• _EXERCISE DESCRIPTION_
The listing below is the input. Say how many of its lines contain "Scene", giving the number alone.

• _DATASET CONTENT_

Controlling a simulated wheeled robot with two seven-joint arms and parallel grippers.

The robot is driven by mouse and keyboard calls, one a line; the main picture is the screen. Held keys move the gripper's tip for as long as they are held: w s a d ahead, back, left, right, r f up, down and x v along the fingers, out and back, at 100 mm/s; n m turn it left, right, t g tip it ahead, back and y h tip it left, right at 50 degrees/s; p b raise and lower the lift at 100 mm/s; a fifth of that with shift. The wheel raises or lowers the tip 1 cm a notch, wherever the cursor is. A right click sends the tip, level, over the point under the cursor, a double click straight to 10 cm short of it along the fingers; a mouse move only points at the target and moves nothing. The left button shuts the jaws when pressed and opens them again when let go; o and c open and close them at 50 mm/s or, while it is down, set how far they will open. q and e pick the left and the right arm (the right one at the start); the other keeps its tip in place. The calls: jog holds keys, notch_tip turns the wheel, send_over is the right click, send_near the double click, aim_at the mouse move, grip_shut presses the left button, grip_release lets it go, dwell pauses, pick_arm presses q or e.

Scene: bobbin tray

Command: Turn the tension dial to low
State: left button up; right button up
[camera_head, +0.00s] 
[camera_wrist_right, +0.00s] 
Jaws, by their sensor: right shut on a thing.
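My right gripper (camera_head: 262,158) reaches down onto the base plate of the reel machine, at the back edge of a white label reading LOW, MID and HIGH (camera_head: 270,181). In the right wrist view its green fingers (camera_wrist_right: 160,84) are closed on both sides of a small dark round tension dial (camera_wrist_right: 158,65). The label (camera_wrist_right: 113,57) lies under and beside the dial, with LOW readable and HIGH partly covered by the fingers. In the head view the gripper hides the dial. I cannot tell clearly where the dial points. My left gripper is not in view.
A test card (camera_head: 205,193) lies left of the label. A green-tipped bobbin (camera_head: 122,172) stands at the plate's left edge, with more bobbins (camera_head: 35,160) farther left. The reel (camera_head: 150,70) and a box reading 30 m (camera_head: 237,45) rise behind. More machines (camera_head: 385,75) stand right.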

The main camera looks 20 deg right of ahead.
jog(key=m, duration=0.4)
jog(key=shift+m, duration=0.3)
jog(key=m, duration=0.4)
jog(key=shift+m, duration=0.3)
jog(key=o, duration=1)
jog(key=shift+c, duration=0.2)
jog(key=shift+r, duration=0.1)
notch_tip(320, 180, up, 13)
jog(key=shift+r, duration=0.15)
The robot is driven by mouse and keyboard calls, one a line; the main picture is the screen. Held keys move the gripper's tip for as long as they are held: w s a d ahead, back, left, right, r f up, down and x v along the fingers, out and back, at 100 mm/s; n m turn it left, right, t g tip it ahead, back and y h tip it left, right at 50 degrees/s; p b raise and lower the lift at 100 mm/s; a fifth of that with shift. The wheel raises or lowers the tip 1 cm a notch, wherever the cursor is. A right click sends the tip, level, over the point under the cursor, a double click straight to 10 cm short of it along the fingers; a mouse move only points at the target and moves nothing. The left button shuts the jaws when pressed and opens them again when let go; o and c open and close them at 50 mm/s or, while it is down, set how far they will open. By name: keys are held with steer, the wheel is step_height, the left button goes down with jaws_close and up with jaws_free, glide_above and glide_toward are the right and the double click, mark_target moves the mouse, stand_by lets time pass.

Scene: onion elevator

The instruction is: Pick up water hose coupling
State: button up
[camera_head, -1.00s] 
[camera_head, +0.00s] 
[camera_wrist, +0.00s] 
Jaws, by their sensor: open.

• _COMPLETE OUTPUT_
2